> Objective: Every line with the string "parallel" should be gathered.

====== Exercise materials

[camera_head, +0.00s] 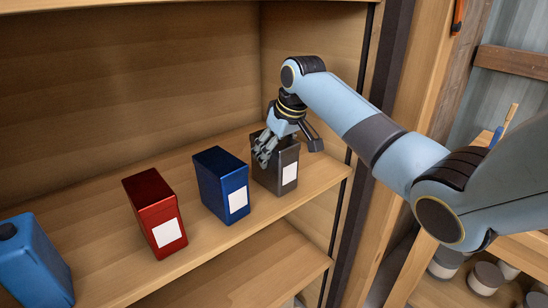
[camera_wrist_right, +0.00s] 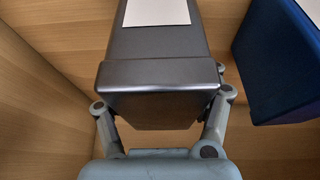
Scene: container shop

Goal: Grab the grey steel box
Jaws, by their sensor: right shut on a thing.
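The grey steel box (camera_head: 286,180) stands upright on the wooden shelf, at the right end of the row, with a white label on its front. My right gripper (camera_head: 270,150) reaches it from above and is shut on it. In the right wrist view the grey box (camera_wrist_right: 160,75) fills the middle, with the fingers of my right gripper (camera_wrist_right: 162,115) on both of its sides. The box appears to rest on the shelf; its underside is hidden. My left gripper is in neither view.
A blue box (camera_head: 222,185) stands close to the left of the grey box. A red box (camera_head: 155,212) and a light blue canister (camera_head: 35,262) stand farther left. The shelf's side panel and a dark upright (camera_head: 345,160) are close on the right. The shelf (camera_head: 100,240) has free room between boxes.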

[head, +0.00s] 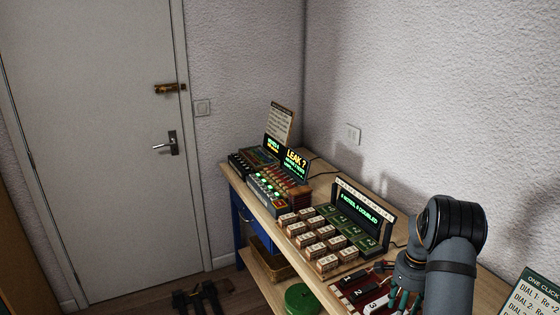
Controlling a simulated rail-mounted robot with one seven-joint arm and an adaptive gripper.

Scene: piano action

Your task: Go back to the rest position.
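My arm comes in at the lower right. My gripper (398,299) points down over the near right part of the wooden bench (330,178), beside a dark red panel (356,287) with numbered black keys and a white one. The gripper is small and partly hidden by my arm, and its tips are near the bottom edge of the picture. I cannot tell whether its fingers are open or shut, or whether they touch the panel. No held thing shows.
Wooden blocks (327,263) and green blocks stand in rows before a lit display (358,210). Dark devices with a "LEAK?" screen (297,160) fill the bench's far end. A text board (533,295) stands at lower right. A closed door (95,140) is at left.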

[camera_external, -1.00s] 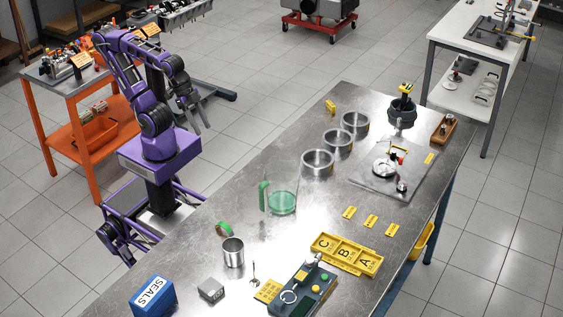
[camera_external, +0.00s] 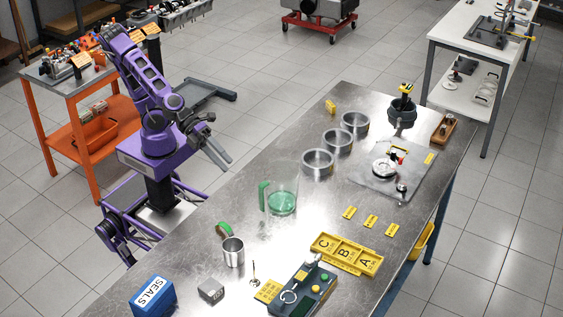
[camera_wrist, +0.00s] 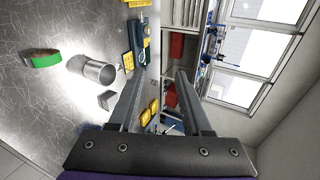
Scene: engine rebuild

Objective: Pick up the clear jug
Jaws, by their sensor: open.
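The clear jug (camera_external: 284,195) stands upright on the metal bench, left of its middle. It is see-through, with a green handle (camera_external: 263,196) on its left side and green at its bottom. My gripper (camera_external: 221,158) is open and empty, up and left of the jug, near the bench's left edge and apart from the jug. In the wrist view my gripper (camera_wrist: 158,78) shows its two fingers spread with nothing between them. I cannot make out the jug in the wrist view.
A metal cup (camera_external: 233,252) and a green tape roll (camera_external: 224,229) stand nearer the camera than the jug. Several metal rings (camera_external: 318,162) stand behind it. A yellow tray (camera_external: 346,254), a control box (camera_external: 302,289) and a blue SEALS box (camera_external: 153,296) are at the near end.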

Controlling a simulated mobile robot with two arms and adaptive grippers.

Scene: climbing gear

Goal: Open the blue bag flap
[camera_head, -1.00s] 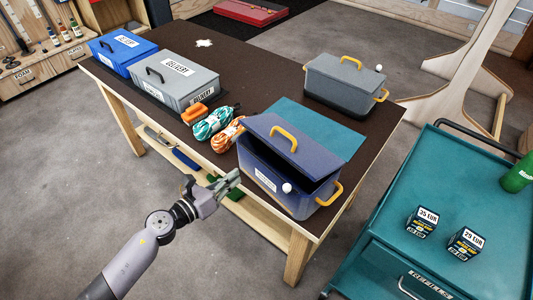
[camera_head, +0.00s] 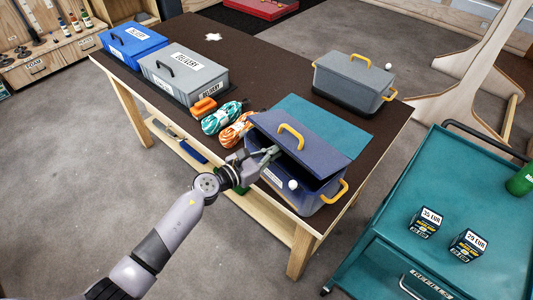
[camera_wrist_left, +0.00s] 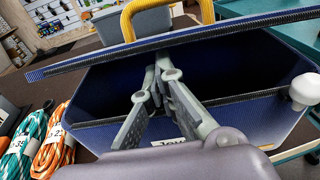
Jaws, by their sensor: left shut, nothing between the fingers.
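The blue bag (camera_head: 318,192) stands at the near right part of the table, with yellow handles and a white knob on its front. Its flap (camera_head: 310,140) is partly raised, with a dark gap below its front edge. My left gripper (camera_head: 274,152) is at the front left of this gap. In the left wrist view the gripper (camera_wrist_left: 157,75) is shut and empty, its fingertips in the opening under the flap edge (camera_wrist_left: 170,42). Whether the fingertips touch the flap I cannot tell. My right gripper is not in view.
Teal and orange rope coils (camera_head: 221,117) lie left of the bag. A grey bag (camera_head: 352,82) stands behind it. Grey (camera_head: 186,75) and blue (camera_head: 133,42) boxes are at the far left. A teal cart (camera_head: 455,200) with small boxes is at the right.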

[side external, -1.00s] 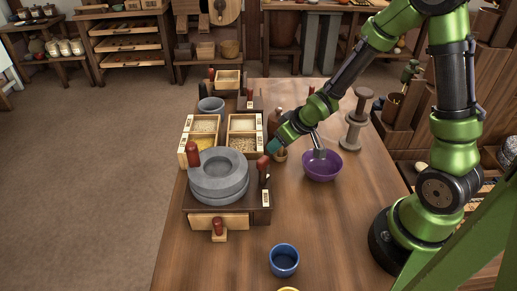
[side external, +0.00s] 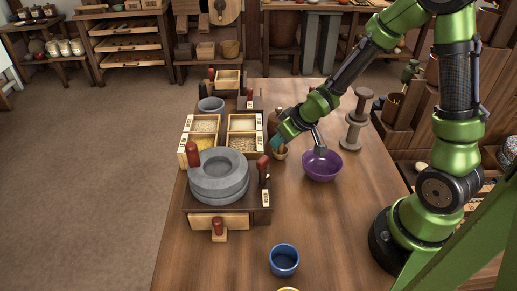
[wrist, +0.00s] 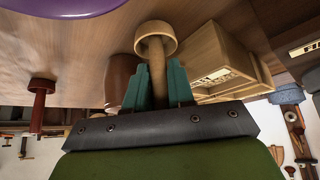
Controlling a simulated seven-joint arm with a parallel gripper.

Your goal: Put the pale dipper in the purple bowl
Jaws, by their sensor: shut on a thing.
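The pale dipper (wrist: 155,36) is a light wooden cup on a thick handle. In the wrist view its handle sits between the teal fingers of my gripper (wrist: 158,84), which is shut on it. In the side view my gripper (side external: 277,143) holds the dipper (side external: 280,155) cup-down, left of the purple bowl (side external: 323,172). I cannot tell whether the cup clears the table. The bowl's edge also shows at the top left of the wrist view (wrist: 60,6).
The stone quern (side external: 220,187) and grain boxes (side external: 243,141) stand left of my gripper. A dark brown bottle (side external: 273,121) is close behind it. A wooden spool stand (side external: 354,133) is behind the bowl, and a blue cup (side external: 284,272) is in front.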

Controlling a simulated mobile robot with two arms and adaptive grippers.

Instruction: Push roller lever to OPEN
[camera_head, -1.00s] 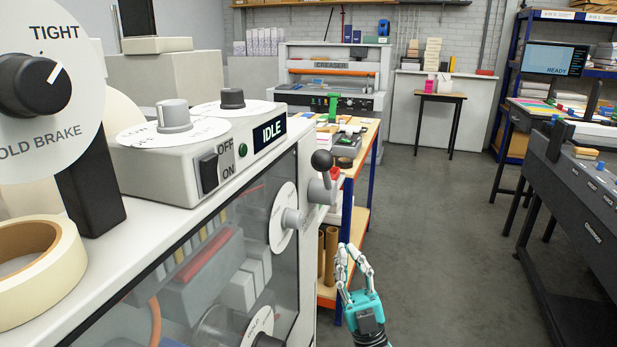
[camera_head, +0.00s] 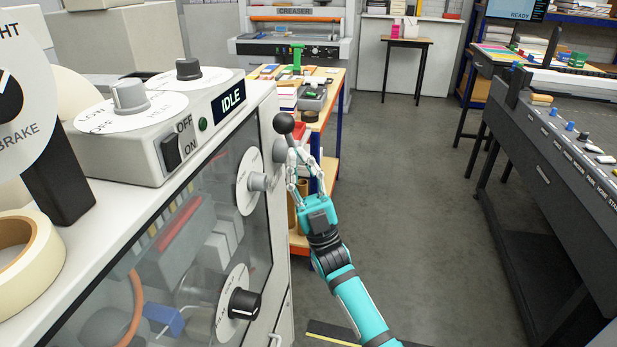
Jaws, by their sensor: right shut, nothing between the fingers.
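The roller lever has a black ball knob (camera_head: 284,123) on a grey arm at the right end of the laminator-like machine (camera_head: 283,205). Its grey hub (camera_head: 279,150) shows just below the knob. My right gripper (camera_head: 296,158) is shut and empty, with its fingertips just below and beside the knob, overlapping the lever arm in the picture. I cannot tell whether it touches the lever. Part of the lever arm is hidden behind the fingers. No OPEN marking is readable near the lever. My left gripper is not in view.
The machine's top carries an IDLE display (camera_head: 229,103), an OFF/ON switch (camera_head: 171,151) and a tape roll (camera_head: 22,250). A wooden-topped bench (camera_head: 327,97) stands behind the lever. A dark grey machine (camera_head: 560,170) is at the right. The floor (camera_head: 415,190) between is clear.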

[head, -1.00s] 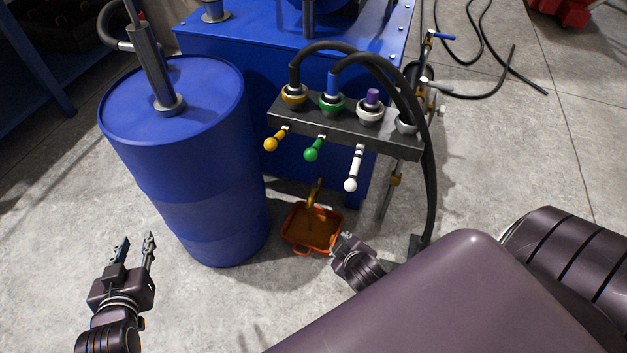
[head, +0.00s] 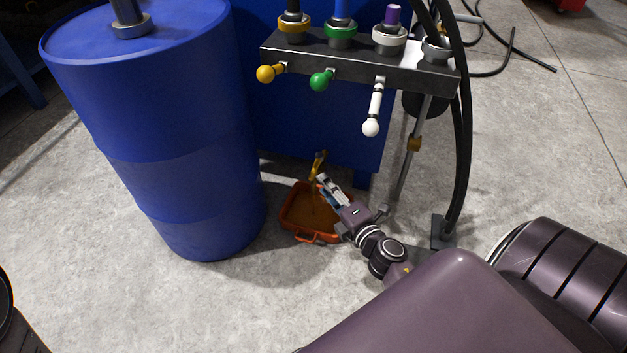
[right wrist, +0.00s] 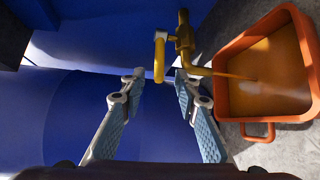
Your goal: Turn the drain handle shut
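The yellow drain handle (right wrist: 160,58) hangs beside the yellow drain pipe (right wrist: 184,38) in the right wrist view. A stream runs from the pipe into the orange tray (right wrist: 268,129). In the head view the drain fitting (head: 318,164) is small, above the tray (head: 318,238). My right gripper (head: 326,183) reaches over the tray, close to the fitting. In the right wrist view my right gripper (right wrist: 160,80) is open, its fingertips on either side of the handle's lower end. I cannot tell whether they touch it. My left gripper is out of view.
A blue drum (head: 170,130) stands left of the tray. A black manifold (head: 345,62) with yellow, green and white levers hangs above the work area. Black hoses (head: 463,150) and a thin metal rod (head: 403,175) stand to the right. Floor in front is clear.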

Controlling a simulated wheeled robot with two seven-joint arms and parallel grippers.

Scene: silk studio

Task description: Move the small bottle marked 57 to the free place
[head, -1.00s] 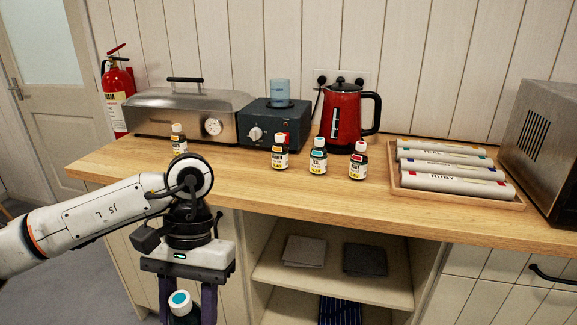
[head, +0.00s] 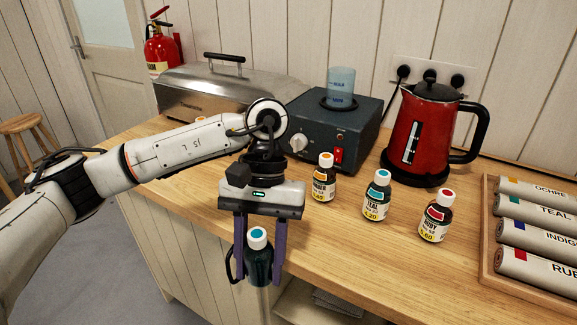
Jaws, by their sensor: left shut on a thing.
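My left gripper (head: 259,276) is shut on a small dark bottle (head: 258,254) with a white cap and a blue-teal dot on top. It holds the bottle upright in front of the counter's front edge. Its label is not visible, and I cannot read 57 on any bottle. On the counter stand a bottle with an orange dot (head: 323,178), a teal bottle (head: 376,197) and a ruby bottle (head: 436,217). Another orange-dotted bottle (head: 201,121) is mostly hidden behind my left arm. The counter left of the row is partly hidden by my arm. My right gripper is out of view.
A red kettle (head: 419,135), a dark heater box (head: 332,128) with a blue beaker (head: 340,86), and a steel steamer (head: 210,92) stand behind the bottles. A tray (head: 487,225) of labelled rolls is at the right. Bare wood (head: 350,255) lies before the row.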

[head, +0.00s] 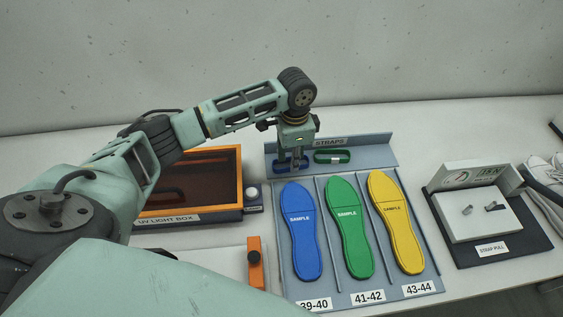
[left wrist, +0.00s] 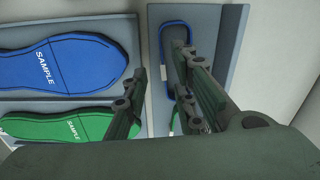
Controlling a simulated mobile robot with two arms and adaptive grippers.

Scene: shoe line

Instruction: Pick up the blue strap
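The blue strap (left wrist: 174,23) is a loop with a pale tag, lying in the grey strap tray in the left wrist view. In the head view only bits of the blue strap (head: 282,169) show around my gripper's fingers. My left gripper (head: 291,163) points down over the tray's left part. In the left wrist view its two fingers (left wrist: 165,90) are spread apart, with one finger overlapping the strap's right side in the picture. I see nothing held; contact with the strap cannot be told. My right gripper is not in view.
A green strap (head: 332,156) lies to the right in the same tray (head: 372,158). Blue (head: 301,235), green (head: 349,230) and yellow (head: 397,225) insoles lie in front. The UV light box (head: 190,216) stands left, the strap pull device (head: 480,215) right.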

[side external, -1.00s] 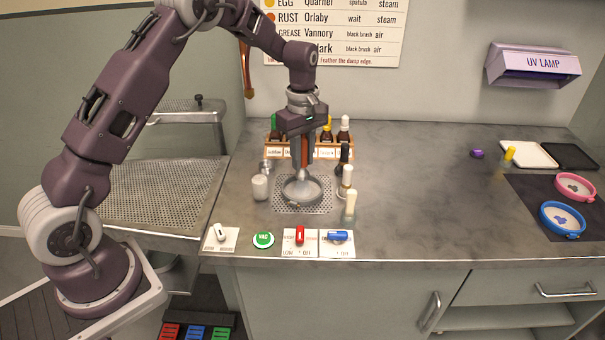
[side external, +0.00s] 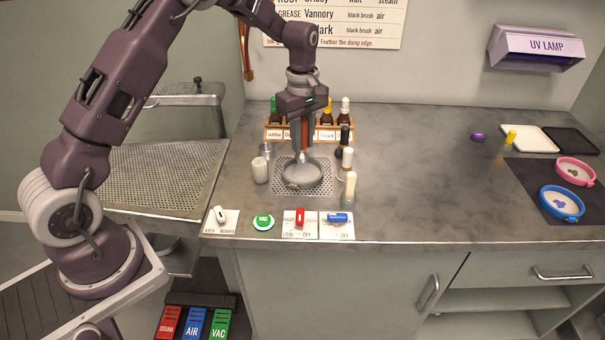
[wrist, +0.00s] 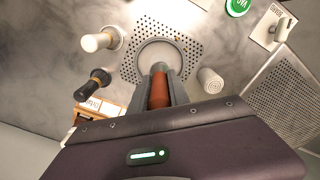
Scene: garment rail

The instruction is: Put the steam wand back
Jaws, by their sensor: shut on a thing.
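My gripper (side external: 302,154) is shut on an orange-brown handle, which I take to be the steam wand (wrist: 159,95). In the wrist view the handle lies between the two grey fingers (wrist: 160,72). The fingers point down at a round grey hoop (side external: 302,173) on a perforated plate (side external: 280,189). The hoop's ring also shows in the wrist view (wrist: 139,62), partly hidden by the fingers. I cannot tell whether the wand's tip touches the hoop. A copper-coloured fitting (side external: 247,55) hangs on the wall at upper left.
A white cup (side external: 260,170) stands left of the plate, brushes (side external: 347,160) stand right of it, and a bottle rack (side external: 330,133) behind. Switches (side external: 300,219) line the counter's front. Pedals (side external: 195,323) are on the floor. The counter's right middle is mostly clear.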

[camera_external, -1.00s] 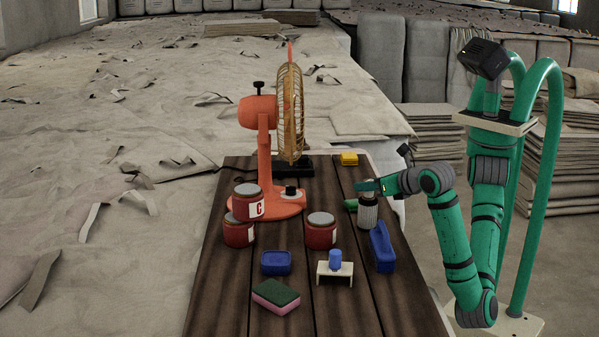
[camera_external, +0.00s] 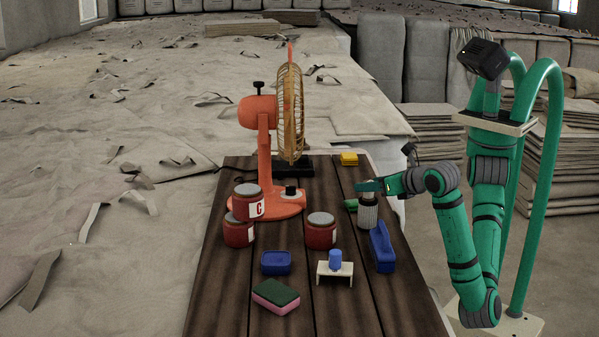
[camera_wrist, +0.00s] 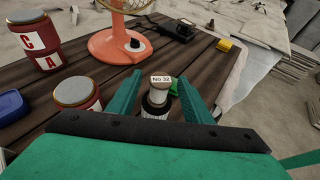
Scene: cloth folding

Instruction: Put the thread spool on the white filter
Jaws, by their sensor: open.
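The thread spool (camera_wrist: 161,82) has a tan top end labelled "No 32" and a pale body. It stands upright on top of the white filter (camera_external: 368,216), a ribbed pale cylinder with a dark upper rim, which also shows in the wrist view (camera_wrist: 154,112). My gripper (camera_wrist: 158,84) is open, with one green finger on each side of the spool and visible gaps between. In the external view my gripper is at the filter's top and mostly hides the spool. The exact contact between spool and filter is hard to make out.
A blue item (camera_external: 381,247) lies just right of the filter, and a green item (camera_external: 350,204) is at its left. Red jars (camera_external: 321,231), an orange fan (camera_external: 263,150) and a white stand with a blue piece (camera_external: 335,258) are on the table.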

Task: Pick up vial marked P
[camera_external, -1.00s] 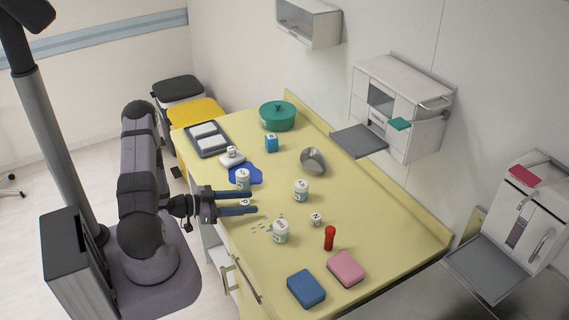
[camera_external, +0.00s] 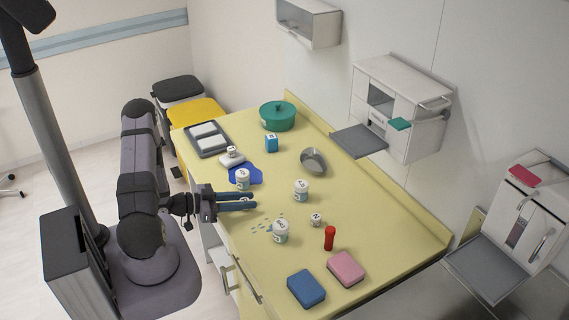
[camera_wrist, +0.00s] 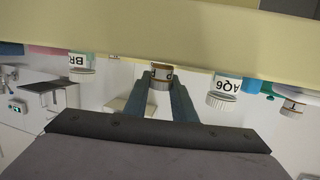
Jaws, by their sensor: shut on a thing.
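My gripper (camera_external: 250,201) reaches in from the left, low over the yellow table. Its two dark fingers are shut on a small vial (camera_wrist: 161,77), which sits between the fingertips in the wrist view. The vial has a white body part and a brownish label band with a dark mark that I cannot read clearly. In the external view the fingers hide most of it. It appears to be at table level. The table (camera_external: 385,225) appears upside down at the top of the wrist view.
White jars stand around my gripper: one behind (camera_external: 243,180), one to the right (camera_external: 301,191), one in front (camera_external: 281,232) beside scattered blue bits. A small vial marked N (camera_external: 317,219) and a red cylinder (camera_external: 330,238) stand farther right. A steel bowl (camera_external: 313,161) lies behind.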

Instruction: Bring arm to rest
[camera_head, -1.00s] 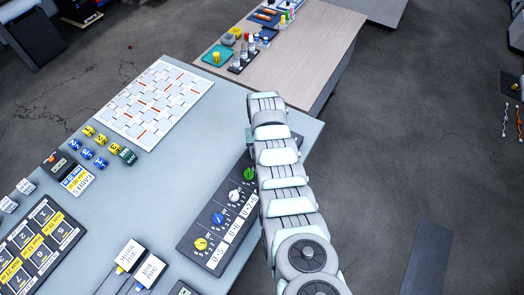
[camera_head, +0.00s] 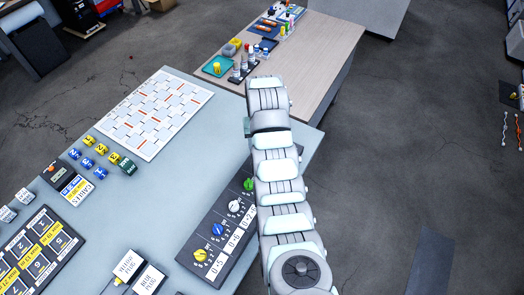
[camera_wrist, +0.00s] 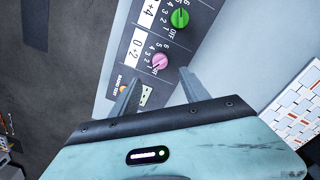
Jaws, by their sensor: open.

============

> Full answer:
Controlling a simulated seven-joint arm with a parallel gripper.
Controlling a simulated wheeled robot with two seven-joint arms and parallel grippers.

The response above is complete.